## Given problem:
Only the lines from the start of the data to the line containing "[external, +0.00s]", both included, should be output, exactly and without pictures.

## Material for this task:
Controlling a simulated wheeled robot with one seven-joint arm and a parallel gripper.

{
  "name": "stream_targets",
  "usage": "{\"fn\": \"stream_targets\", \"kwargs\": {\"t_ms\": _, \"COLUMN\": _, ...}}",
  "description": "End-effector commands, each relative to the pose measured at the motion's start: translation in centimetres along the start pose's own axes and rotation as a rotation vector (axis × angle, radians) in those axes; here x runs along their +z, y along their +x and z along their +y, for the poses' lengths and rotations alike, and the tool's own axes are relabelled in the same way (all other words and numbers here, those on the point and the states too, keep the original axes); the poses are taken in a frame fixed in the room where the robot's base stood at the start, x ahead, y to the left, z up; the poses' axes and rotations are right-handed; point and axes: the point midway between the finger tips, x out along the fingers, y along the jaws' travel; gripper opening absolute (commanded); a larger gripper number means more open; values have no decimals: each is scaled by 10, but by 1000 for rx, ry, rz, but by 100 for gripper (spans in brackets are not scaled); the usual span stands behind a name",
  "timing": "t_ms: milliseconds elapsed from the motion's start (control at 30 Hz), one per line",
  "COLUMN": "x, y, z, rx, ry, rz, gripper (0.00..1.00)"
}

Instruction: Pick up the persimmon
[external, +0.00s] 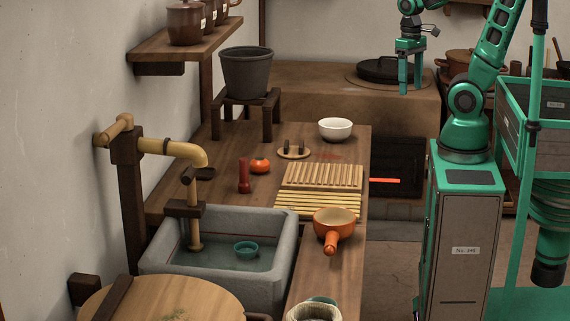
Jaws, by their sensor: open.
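The persimmon (260,166) is a small round orange fruit on the wooden counter. It sits just right of a dark red cylinder (243,175) and left of a slatted wooden rack (322,176). My gripper (411,88) is green, points downward and is open and empty. It is high at the upper right, in front of the stove, well apart from the persimmon.
A round wooden lid (293,154) and a white bowl (335,127) stand behind the rack. An orange pan (335,222) is at the counter's front. A stone sink (217,280) with a bamboo spout (175,150) lies front left. A grey bucket (246,72) stands on a stool behind.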

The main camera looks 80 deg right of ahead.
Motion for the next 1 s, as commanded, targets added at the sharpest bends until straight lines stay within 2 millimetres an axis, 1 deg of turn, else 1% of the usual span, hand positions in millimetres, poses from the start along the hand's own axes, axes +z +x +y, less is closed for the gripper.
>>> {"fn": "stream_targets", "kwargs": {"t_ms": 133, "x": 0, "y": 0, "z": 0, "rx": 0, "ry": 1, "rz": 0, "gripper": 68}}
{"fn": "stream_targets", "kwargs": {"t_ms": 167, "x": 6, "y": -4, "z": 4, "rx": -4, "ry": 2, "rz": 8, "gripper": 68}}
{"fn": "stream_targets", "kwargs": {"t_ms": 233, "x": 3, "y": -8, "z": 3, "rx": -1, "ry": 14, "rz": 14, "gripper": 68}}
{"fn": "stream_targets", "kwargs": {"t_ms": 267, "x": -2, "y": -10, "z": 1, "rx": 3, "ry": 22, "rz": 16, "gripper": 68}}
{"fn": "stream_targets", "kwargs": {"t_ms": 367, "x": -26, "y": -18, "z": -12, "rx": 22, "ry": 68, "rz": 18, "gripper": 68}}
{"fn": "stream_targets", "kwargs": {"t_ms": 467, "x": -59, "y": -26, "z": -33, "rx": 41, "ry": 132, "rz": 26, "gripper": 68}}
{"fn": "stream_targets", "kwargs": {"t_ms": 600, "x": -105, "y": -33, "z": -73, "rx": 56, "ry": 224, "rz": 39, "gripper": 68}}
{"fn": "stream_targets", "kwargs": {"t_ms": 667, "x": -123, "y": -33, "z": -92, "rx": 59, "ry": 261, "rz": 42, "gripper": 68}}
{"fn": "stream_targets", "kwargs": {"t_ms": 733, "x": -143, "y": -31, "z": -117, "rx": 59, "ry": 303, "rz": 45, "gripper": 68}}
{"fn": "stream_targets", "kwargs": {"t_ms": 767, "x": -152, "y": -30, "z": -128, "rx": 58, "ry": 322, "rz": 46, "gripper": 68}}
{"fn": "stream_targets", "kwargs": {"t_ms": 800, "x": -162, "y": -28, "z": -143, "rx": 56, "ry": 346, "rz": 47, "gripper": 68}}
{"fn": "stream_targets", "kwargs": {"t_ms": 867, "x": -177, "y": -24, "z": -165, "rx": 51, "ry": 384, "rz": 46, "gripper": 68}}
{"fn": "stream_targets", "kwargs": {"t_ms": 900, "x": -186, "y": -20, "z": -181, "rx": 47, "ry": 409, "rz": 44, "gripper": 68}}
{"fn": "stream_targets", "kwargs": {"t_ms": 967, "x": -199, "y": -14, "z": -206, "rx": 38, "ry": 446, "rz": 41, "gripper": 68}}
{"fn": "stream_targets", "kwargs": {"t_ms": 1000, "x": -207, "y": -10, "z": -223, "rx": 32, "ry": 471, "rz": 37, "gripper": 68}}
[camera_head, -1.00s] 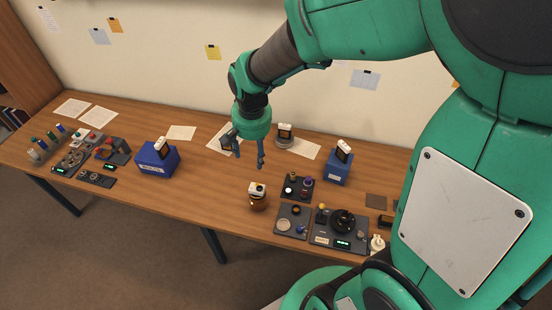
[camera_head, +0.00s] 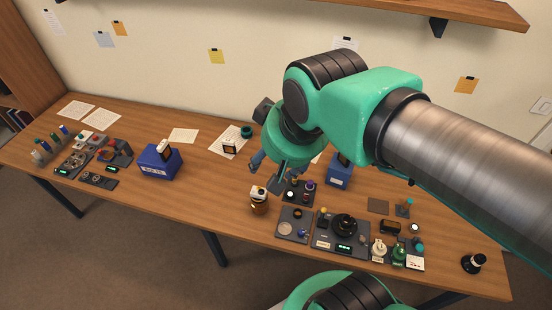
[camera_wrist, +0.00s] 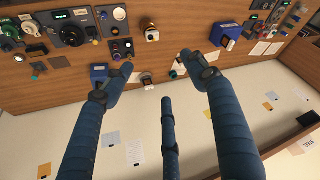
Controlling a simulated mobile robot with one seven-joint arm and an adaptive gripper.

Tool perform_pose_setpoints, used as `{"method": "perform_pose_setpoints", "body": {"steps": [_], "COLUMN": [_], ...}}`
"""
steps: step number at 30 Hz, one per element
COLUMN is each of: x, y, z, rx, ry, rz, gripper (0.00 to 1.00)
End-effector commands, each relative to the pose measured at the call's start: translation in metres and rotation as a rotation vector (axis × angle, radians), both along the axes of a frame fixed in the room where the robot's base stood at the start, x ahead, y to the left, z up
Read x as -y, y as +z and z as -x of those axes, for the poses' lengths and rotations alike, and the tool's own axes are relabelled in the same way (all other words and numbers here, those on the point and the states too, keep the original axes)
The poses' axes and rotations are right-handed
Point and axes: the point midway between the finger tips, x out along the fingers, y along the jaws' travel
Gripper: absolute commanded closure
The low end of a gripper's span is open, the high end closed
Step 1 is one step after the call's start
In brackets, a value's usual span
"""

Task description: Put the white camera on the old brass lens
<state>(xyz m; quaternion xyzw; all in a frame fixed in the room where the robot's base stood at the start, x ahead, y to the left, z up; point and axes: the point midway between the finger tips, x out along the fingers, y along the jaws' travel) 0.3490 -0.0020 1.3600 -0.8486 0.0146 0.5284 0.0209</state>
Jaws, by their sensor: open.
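A small white camera (camera_head: 258,191) rests upright on a squat amber-brown, brass-looking piece (camera_head: 259,206) near the table's front middle. Both also show in the wrist view, the camera (camera_wrist: 152,36) and the brass piece (camera_wrist: 148,23). My gripper (camera_head: 266,173) is above and behind them, apart from both. Its blue fingers are spread, with nothing between them in the wrist view (camera_wrist: 158,62). My arm hides part of the table behind the gripper.
Dark trays with small parts (camera_head: 342,235) fill the front right. The wood left of the brass piece is clear.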

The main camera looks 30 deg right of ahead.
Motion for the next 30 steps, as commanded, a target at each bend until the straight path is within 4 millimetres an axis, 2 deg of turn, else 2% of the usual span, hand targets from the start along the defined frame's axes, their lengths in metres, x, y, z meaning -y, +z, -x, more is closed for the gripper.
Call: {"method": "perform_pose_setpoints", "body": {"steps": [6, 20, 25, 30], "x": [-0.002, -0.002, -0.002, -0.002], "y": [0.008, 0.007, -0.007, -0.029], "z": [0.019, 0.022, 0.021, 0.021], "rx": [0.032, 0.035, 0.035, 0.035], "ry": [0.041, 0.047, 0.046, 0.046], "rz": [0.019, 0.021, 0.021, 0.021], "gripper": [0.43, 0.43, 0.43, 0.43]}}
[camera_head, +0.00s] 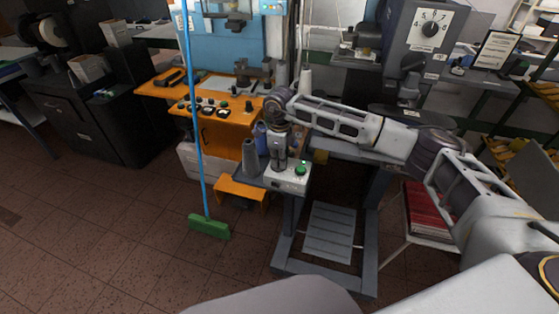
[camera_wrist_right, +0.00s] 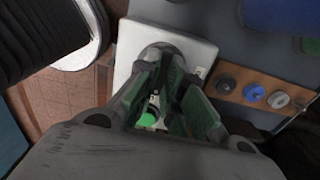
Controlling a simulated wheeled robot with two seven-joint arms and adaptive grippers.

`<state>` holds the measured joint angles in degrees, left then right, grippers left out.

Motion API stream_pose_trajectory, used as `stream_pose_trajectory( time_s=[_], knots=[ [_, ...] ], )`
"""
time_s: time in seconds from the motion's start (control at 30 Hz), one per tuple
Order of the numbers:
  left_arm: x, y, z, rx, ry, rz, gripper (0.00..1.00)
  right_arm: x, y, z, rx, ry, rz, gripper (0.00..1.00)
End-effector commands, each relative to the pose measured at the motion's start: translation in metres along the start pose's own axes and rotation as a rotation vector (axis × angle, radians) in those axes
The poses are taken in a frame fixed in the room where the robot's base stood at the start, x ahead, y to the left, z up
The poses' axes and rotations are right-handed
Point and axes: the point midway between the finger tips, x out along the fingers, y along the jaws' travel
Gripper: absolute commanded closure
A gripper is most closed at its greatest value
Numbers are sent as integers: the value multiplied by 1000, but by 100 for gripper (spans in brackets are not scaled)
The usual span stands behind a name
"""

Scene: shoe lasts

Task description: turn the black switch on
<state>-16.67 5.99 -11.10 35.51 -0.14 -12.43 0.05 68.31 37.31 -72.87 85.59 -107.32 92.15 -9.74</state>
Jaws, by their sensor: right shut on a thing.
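A white control box (camera_head: 288,181) sits on the edge of the machine table, with a green button (camera_head: 300,171) on its top. My right gripper (camera_head: 279,163) points down over this box, to the left of the green button. In the right wrist view the gripper (camera_wrist_right: 163,70) is shut at its tips on a dark round part, which I take to be the black switch (camera_wrist_right: 160,51). The fingers hide much of it, and its turn position cannot be told. The green button (camera_wrist_right: 148,119) shows between the fingers. My left gripper is not in view.
A grey cone (camera_head: 250,159) stands left of the box. An orange bench (camera_head: 222,130) with several knobs is further left. A blue-handled green broom (camera_head: 208,226) stands in front. A grey machine with a dial (camera_head: 430,30) is behind my right arm. The floor at left is clear.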

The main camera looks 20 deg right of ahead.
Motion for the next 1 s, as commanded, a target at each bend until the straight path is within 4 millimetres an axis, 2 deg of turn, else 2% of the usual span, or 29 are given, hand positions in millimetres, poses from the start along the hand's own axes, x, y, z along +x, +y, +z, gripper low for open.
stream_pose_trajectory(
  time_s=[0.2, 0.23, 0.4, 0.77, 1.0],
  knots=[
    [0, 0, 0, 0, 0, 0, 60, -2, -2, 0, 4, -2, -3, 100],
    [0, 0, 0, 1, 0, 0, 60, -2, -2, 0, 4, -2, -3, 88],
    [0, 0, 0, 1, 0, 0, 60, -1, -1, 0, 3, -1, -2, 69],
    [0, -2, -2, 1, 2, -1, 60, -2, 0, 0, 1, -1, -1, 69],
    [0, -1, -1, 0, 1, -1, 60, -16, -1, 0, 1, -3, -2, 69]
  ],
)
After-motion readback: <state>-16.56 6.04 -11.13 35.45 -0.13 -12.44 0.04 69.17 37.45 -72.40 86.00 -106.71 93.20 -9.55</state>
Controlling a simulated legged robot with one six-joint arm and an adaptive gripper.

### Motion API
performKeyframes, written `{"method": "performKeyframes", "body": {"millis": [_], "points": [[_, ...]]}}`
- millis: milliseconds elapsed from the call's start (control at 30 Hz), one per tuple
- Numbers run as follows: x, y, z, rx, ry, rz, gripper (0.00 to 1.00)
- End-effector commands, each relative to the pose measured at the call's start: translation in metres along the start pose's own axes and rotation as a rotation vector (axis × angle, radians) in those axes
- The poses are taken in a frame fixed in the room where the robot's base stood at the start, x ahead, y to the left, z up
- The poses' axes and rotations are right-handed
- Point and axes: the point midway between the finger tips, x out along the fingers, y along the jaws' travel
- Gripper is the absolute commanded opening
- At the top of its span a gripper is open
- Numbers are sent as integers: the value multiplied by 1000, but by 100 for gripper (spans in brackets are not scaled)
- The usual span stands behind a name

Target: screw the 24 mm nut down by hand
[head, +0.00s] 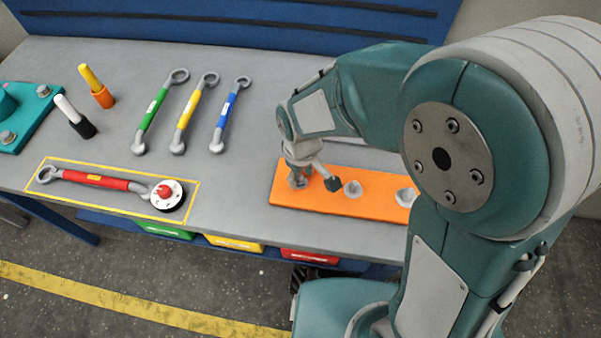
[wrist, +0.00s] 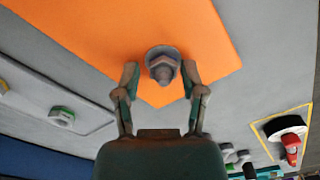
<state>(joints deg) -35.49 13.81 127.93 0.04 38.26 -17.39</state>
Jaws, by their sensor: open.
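A grey hex nut sits around an upright threaded stud with a round washer or flange under it; in the wrist view the nut (wrist: 162,70) is on the orange plate (wrist: 190,25). The plate (head: 325,207) is at the right of the bench in the head view. My gripper (wrist: 160,72) is open, with one finger on each side of the nut and a gap to it on both sides. In the head view my gripper (head: 314,180) is low over the plate's left end and partly hides that nut. No size marking is readable.
Two more grey fittings, a middle one (head: 353,188) and a right one (head: 406,197), are on the plate. Green (head: 160,110), yellow (head: 193,112) and blue (head: 229,113) wrenches lie left of my arm. A red torque wrench (head: 97,180) lies in a yellow outline.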

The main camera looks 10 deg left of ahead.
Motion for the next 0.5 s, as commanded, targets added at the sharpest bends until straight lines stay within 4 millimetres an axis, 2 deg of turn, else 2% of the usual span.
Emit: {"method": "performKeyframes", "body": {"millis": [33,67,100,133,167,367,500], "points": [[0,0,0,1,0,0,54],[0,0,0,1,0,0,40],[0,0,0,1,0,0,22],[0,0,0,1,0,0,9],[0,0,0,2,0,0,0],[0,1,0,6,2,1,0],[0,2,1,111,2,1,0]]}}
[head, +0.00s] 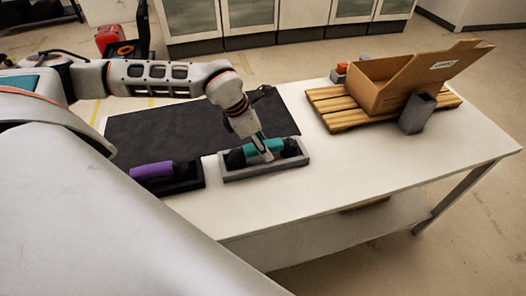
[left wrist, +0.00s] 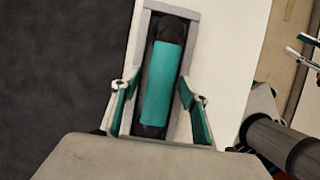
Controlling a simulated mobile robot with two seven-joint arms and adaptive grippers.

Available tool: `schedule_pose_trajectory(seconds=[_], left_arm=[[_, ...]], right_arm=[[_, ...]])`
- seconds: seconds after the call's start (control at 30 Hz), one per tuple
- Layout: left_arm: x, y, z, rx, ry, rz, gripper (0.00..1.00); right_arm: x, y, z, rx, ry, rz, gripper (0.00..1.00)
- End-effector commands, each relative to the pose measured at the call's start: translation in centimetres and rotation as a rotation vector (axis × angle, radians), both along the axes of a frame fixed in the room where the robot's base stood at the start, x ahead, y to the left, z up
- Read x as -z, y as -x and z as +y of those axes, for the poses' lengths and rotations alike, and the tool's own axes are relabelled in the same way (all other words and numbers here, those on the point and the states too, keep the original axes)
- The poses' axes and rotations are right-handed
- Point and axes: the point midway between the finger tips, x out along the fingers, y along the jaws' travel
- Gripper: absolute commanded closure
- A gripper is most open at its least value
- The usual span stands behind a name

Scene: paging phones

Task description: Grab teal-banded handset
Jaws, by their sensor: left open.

## Solution below:
Controlling a simulated wheeled robot with one seven-joint arm and a parallel gripper.

{
  "name": "stream_targets",
  "usage": "{\"fn\": \"stream_targets\", \"kwargs\": {\"t_ms\": _, \"COLUMN\": _, ...}}",
  "description": "End-effector commands, each relative to the pose measured at the motion's start: translation in centimetres along the start pose's own axes and rotation as a rotation vector (axis × angle, radians) in those axes; here x runs along their +z, y along their +x and z along their +y, for the poses' lengths and rotations alike, and the tool's own axes are relabelled in the same way (all other words and numbers here, those on the point and the states too, keep the original axes); the poses are taken in a frame fixed in the room where the robot's base stood at the start, x ahead, y to the left, z up; the poses' axes and rotations are right-handed; point and axes: the point midway between the finger tips, x out along the fingers, y along the jaws' travel; gripper opening absolute (commanded); a larger gripper number means more open; values have no decimals: each is scaled by 10, but by 1000 for rx, ry, rz, but by 100 for gripper (spans in brackets are not scaled); the usual span stands behind a name",
  "timing": "t_ms: milliseconds elapsed from the motion's start (control at 30 Hz), one per line",
  "COLUMN": "x, y, z, rx, ry, rz, gripper (0.00..1.00)"
}

Instruction: Pick up the persimmon
[external, +0.00s] 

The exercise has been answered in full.